I look at the lessons learnt through the history of cities, from Uruk, the world’s first city (Figure 2.1), to Silicon Valley. I explore what we have learnt to do and not do, along with the history of innovation, problem solving, and governance, and discover qualities that prove to us cities are going to solve the climate crisis, making the case for why local governments are more capable than national governments of addressing this challenge.


Figure 2.1 Uruk. (Source: SAC Andy Holmes / Wikimedia Commons / Public Domain.)

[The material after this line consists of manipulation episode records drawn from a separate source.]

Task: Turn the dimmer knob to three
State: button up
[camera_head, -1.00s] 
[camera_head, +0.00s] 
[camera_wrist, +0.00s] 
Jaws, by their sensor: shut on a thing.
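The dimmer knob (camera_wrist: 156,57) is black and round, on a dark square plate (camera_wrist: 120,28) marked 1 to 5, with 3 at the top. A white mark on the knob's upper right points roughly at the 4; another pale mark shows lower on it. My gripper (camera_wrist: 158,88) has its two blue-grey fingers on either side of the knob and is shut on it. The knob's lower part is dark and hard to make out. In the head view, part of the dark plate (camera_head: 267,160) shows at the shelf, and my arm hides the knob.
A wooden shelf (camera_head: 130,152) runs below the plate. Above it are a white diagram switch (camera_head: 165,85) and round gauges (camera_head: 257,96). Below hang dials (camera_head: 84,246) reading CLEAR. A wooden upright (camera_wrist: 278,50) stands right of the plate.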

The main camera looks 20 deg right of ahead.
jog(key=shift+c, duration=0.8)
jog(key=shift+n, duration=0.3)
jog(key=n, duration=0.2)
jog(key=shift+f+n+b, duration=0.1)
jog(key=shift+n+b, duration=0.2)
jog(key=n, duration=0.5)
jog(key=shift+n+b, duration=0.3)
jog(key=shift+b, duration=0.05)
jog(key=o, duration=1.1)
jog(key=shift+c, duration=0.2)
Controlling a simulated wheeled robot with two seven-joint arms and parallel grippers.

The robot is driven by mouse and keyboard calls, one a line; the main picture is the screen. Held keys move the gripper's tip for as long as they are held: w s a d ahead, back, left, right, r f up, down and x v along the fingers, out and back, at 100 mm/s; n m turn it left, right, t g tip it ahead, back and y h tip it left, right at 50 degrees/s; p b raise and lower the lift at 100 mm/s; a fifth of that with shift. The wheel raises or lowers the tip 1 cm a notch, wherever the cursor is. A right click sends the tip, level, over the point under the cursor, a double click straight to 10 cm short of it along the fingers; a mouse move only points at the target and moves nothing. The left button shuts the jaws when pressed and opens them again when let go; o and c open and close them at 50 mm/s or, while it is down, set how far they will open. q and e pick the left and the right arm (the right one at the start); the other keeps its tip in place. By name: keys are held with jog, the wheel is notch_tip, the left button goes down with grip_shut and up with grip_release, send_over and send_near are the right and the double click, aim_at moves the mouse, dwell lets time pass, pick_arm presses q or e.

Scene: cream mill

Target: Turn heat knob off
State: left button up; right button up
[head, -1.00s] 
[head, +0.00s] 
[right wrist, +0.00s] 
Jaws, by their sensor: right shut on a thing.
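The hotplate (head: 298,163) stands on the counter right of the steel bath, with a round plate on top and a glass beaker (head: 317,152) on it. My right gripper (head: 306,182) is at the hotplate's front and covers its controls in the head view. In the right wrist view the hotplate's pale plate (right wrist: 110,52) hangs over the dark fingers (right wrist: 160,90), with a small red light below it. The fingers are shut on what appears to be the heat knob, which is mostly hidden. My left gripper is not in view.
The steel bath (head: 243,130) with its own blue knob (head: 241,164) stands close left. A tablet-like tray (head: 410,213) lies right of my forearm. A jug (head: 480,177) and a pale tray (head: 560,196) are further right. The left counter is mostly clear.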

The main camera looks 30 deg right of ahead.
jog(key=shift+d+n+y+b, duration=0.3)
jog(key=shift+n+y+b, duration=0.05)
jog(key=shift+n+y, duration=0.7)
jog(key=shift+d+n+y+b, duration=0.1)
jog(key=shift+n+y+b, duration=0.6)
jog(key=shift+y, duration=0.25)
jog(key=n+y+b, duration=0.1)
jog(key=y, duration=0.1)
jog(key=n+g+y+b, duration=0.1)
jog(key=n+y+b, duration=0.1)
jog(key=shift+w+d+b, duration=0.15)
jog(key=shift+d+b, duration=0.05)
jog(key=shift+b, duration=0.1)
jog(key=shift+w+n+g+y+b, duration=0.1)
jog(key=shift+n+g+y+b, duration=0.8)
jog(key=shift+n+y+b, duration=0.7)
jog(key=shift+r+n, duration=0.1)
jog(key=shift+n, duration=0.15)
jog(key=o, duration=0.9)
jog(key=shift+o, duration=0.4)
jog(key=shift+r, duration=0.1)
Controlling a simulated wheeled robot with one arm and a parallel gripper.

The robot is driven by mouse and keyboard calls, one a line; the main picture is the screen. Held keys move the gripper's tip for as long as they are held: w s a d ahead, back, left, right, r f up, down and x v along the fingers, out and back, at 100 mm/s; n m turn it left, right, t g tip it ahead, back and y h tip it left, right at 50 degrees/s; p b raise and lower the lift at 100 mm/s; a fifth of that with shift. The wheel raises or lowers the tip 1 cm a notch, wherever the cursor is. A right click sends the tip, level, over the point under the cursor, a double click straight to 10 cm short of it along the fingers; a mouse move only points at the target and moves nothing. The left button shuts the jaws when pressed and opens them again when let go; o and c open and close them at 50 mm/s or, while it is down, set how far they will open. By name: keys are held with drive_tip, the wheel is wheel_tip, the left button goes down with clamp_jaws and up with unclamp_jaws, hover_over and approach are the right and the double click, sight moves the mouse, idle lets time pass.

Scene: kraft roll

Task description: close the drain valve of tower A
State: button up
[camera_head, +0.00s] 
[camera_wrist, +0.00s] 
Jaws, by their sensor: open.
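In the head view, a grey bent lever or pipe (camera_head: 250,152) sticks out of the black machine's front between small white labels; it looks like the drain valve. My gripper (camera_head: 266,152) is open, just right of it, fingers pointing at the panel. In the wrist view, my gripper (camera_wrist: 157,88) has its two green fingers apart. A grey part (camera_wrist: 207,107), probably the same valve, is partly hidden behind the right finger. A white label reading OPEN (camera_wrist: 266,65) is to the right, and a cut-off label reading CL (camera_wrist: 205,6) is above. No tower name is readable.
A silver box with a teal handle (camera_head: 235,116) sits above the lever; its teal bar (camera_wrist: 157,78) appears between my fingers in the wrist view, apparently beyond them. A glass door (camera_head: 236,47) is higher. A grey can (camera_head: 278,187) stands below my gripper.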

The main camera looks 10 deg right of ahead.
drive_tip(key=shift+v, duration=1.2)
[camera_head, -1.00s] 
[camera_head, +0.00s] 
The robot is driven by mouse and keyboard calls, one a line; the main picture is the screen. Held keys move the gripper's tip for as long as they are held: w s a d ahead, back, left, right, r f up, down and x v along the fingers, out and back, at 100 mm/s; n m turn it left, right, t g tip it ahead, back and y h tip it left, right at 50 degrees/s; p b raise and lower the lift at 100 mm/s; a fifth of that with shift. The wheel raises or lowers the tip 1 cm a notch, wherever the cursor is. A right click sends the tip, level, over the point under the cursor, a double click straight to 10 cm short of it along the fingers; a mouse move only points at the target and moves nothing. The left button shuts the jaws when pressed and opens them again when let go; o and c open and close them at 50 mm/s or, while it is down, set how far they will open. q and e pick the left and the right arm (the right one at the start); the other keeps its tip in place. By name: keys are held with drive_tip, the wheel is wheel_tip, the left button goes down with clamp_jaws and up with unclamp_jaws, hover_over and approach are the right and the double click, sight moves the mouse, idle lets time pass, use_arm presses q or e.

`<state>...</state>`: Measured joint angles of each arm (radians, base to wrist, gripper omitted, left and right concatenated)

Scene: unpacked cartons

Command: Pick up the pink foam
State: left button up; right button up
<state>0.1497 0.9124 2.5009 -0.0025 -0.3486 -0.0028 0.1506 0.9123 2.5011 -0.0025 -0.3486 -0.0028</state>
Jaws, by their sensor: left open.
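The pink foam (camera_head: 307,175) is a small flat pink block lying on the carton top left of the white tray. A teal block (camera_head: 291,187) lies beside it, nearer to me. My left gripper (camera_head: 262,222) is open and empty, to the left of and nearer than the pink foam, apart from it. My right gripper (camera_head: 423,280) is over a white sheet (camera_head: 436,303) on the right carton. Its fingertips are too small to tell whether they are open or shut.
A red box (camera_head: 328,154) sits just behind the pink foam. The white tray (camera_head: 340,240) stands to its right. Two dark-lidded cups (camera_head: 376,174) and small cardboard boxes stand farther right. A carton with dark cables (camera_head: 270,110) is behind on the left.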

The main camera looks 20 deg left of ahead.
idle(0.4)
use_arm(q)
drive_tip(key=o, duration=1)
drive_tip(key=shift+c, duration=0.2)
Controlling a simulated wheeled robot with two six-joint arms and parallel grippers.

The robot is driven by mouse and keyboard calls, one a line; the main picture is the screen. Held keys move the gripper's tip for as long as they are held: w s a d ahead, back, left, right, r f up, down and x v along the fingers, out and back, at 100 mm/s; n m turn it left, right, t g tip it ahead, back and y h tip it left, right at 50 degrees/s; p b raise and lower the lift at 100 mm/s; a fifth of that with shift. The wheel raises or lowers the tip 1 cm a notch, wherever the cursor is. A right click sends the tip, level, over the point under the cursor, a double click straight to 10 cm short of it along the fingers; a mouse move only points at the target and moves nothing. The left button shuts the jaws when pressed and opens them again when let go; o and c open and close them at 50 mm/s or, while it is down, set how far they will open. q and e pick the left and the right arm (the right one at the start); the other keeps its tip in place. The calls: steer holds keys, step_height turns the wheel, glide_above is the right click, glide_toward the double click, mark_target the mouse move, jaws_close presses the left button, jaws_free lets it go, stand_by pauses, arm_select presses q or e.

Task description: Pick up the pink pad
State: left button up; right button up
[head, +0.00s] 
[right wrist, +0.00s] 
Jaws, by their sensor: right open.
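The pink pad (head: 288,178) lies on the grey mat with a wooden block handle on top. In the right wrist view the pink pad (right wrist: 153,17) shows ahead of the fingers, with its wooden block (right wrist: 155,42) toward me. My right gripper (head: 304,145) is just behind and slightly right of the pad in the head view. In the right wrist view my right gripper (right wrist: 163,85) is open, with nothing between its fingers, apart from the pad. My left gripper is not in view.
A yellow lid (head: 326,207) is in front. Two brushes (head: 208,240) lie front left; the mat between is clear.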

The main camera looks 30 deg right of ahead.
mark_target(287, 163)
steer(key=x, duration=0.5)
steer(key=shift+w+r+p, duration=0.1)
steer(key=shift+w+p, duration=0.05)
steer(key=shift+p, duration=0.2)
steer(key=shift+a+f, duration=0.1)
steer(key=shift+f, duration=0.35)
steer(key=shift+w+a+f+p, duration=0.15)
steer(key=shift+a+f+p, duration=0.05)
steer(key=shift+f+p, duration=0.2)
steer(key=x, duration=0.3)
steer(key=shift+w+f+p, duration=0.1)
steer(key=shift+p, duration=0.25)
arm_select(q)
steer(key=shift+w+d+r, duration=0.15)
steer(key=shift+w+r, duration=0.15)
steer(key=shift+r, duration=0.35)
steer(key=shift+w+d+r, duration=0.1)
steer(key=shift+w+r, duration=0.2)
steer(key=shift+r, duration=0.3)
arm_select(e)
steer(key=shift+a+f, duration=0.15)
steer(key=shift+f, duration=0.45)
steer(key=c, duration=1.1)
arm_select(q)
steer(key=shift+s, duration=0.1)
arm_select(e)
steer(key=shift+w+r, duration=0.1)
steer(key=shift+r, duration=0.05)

Many cities are increasing in size and power, leading to environmental degradation, social dis-cohesion, and cultural barbarism. This may seem to predict a dire outcome, but we must remember that the city, as a product of human design, attracts innovative people, absorbing them into its bloodstream, who proceed to invent, inspire, and attract other innovators who synthesize art and technology and move society forwards. From the cultural advancements of Athens and Florence, to the cotton mills of Manchester and the Industrial Revolution, and, most recently, the technological innovations of Silicon Valley (Figure 2.2), human invention has made all the difference in urban development.


Figure 2.2 The “Spaceship” Campus, called the ring in Cupertino, California. (Source: Dronandy/Getty Images)

The question is which story do we tell next, and, more importantly, how? As the great American writer Mark Twain said, “there is no such thing as a new idea”, just as there is no reason as to why modern cities shouldn’t benefit from lessons learnt in the past to find new ways of operating together in solutions that help clean up their delicate but improving urban ecosystems. Innovation relies upon the building blocks of the past as much as it does on imagination.